§ **What you should do**
Every line that holds the string "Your" is to be identified and copied.

[Lines of data]
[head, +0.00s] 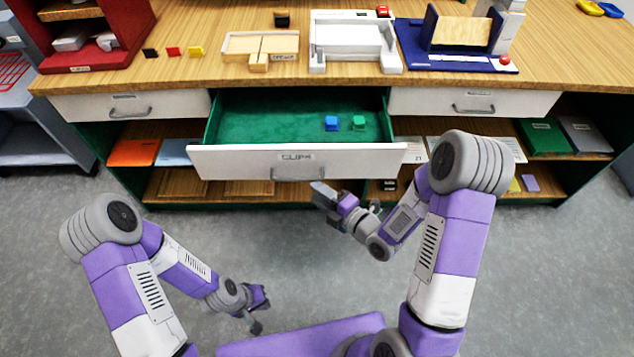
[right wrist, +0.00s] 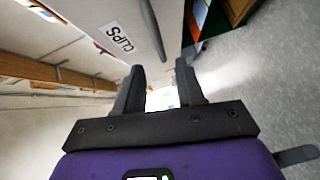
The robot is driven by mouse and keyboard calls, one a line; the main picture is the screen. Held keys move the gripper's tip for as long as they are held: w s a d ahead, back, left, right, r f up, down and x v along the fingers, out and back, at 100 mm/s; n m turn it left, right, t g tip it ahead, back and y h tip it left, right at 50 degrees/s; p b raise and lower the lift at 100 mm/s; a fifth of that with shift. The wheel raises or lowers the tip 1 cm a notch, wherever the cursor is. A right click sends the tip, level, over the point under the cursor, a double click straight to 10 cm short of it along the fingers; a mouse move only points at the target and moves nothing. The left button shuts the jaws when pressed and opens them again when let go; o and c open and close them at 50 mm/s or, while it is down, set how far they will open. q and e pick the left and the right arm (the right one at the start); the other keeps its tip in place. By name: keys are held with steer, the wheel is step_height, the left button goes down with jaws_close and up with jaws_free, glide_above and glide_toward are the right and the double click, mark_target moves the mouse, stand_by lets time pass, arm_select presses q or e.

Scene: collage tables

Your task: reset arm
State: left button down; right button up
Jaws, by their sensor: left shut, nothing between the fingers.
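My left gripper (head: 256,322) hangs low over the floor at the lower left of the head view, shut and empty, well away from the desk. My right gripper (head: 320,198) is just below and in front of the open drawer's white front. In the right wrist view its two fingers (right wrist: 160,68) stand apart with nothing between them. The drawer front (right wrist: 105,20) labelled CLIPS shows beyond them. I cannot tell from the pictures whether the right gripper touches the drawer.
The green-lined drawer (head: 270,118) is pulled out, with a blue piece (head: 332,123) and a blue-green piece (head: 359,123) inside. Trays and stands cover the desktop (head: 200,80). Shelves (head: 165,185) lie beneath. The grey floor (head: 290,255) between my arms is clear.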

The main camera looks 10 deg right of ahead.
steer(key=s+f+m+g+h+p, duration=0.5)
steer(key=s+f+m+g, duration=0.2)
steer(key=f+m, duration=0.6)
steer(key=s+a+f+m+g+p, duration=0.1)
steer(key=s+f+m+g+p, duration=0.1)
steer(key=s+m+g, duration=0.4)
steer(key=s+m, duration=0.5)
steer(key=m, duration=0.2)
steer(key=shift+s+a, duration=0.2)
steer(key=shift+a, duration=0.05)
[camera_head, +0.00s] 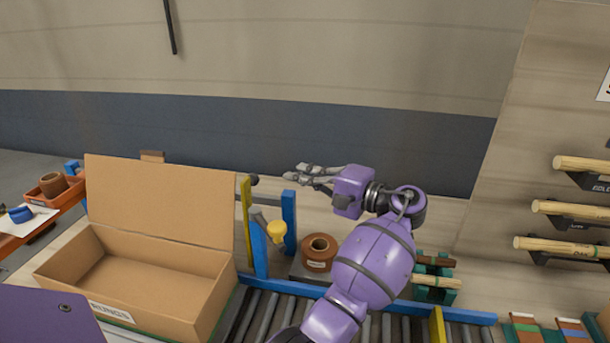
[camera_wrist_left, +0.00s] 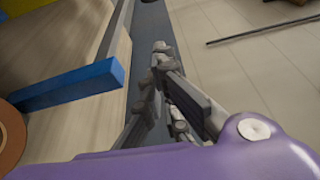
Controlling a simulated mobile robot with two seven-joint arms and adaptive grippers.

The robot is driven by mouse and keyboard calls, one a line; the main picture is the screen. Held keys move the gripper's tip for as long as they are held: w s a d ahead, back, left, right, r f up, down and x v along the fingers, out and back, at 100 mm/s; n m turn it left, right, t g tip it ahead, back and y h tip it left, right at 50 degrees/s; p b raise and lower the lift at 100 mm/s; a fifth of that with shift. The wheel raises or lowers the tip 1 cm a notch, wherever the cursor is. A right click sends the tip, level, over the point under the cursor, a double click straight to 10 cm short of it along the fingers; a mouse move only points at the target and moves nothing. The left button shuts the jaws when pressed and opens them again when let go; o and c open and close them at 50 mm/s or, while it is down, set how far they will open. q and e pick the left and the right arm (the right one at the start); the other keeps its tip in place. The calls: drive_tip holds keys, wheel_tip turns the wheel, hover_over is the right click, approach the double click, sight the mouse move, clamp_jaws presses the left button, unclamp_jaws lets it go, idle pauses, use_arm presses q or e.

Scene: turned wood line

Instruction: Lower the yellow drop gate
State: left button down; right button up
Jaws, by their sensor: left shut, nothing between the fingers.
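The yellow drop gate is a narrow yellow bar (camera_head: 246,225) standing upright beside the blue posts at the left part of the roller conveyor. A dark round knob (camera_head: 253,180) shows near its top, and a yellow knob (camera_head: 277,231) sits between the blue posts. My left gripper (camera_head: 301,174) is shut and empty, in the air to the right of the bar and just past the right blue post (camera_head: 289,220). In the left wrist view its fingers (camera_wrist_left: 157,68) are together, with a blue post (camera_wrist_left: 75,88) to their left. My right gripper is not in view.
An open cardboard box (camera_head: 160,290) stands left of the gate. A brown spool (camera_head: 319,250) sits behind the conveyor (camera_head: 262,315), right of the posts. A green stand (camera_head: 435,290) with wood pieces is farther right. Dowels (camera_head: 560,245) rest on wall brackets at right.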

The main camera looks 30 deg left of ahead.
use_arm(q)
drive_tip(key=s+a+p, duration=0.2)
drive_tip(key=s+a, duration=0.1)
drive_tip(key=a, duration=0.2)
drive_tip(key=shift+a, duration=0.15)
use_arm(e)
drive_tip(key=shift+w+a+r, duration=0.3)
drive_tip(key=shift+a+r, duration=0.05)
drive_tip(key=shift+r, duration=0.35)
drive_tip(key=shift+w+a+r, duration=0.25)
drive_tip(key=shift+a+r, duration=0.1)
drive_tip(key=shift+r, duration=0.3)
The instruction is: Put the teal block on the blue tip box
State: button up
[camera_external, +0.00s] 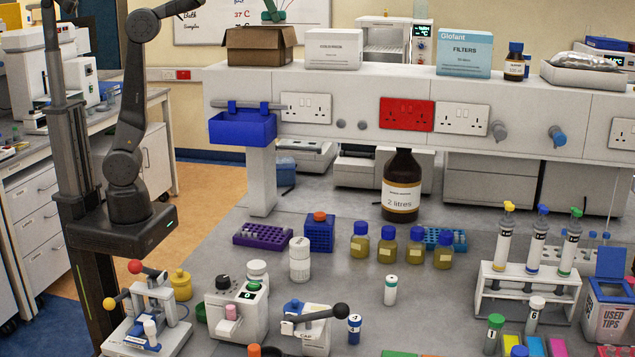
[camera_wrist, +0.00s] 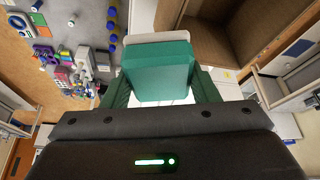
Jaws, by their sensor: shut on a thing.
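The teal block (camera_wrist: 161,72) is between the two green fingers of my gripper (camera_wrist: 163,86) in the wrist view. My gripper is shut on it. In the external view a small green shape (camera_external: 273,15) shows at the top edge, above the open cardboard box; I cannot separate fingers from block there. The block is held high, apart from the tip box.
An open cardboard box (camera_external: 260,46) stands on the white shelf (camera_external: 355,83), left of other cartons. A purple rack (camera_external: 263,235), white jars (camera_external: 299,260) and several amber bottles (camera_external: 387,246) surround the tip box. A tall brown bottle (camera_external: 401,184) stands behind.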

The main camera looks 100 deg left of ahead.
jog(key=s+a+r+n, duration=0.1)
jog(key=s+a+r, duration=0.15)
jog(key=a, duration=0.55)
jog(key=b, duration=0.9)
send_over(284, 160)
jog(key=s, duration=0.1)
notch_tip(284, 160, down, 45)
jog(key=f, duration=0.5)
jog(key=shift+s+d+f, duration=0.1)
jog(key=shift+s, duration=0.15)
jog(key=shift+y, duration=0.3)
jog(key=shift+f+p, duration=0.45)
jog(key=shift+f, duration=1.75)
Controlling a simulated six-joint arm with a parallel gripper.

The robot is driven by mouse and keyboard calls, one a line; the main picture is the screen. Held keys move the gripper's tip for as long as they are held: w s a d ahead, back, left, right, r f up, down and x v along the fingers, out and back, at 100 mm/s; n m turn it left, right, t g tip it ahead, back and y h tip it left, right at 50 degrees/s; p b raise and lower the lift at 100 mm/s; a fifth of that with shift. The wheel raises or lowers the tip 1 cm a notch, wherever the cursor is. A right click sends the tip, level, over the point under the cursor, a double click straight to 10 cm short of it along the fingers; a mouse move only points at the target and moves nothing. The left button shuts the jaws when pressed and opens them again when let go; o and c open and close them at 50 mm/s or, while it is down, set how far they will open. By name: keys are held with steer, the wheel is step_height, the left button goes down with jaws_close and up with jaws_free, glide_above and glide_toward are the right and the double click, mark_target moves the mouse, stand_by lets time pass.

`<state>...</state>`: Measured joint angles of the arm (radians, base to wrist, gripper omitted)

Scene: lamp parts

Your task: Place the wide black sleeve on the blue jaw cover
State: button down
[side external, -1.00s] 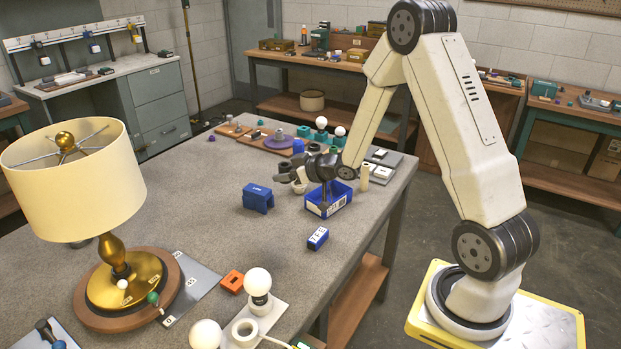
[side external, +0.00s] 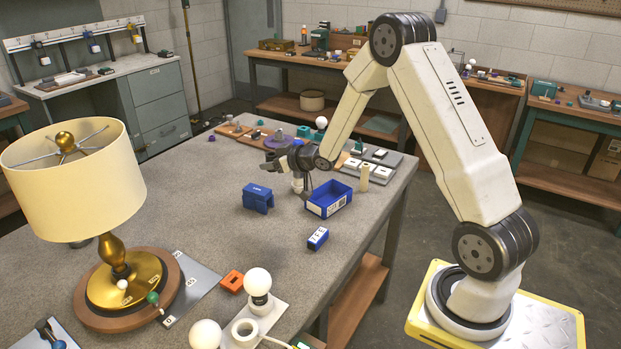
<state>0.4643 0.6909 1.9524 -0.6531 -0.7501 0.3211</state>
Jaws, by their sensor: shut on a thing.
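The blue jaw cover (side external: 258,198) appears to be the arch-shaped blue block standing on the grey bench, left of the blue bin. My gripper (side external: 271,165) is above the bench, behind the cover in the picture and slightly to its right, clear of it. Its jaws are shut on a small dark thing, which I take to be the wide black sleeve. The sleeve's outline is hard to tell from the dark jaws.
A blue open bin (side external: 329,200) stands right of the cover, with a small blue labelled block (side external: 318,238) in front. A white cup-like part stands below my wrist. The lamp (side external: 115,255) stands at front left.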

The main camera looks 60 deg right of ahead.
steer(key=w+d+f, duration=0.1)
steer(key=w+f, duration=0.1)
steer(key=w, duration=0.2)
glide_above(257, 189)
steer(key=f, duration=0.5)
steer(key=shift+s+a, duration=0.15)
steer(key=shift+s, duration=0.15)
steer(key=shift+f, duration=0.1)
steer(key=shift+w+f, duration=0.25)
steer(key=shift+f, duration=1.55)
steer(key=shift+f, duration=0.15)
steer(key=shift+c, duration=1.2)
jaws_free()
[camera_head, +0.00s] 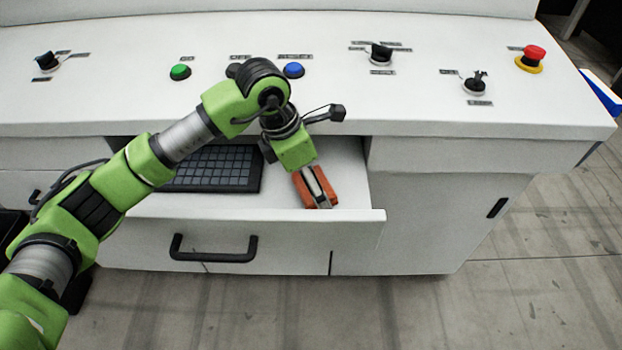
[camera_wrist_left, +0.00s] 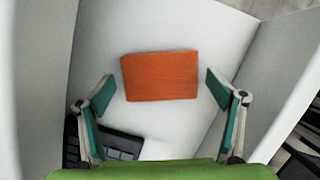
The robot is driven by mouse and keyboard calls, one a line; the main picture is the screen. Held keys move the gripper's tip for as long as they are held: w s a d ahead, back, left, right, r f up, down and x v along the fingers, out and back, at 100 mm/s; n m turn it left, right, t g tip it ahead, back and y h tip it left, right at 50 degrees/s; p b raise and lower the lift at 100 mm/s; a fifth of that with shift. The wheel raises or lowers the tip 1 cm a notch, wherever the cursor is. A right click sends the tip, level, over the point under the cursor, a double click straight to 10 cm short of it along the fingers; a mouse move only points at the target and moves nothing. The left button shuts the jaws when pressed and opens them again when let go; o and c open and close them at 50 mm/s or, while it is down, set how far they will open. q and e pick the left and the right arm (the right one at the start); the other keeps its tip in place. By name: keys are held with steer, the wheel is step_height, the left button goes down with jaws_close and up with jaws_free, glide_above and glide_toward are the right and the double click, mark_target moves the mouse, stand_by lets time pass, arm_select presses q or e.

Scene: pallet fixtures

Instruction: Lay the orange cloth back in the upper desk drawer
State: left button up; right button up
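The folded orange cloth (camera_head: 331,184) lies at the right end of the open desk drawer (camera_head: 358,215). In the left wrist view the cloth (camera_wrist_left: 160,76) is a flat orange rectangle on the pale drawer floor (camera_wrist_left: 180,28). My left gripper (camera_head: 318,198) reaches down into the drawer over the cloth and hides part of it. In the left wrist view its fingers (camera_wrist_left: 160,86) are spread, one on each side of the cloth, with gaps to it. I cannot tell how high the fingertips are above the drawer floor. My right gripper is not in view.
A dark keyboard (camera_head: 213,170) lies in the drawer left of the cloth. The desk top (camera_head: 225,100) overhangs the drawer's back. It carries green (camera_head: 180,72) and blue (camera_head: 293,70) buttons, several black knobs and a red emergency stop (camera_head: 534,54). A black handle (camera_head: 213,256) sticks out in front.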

§ **The output**
Your task: reset arm
Your task: Place the wide black sleeve on the blue jaw cover

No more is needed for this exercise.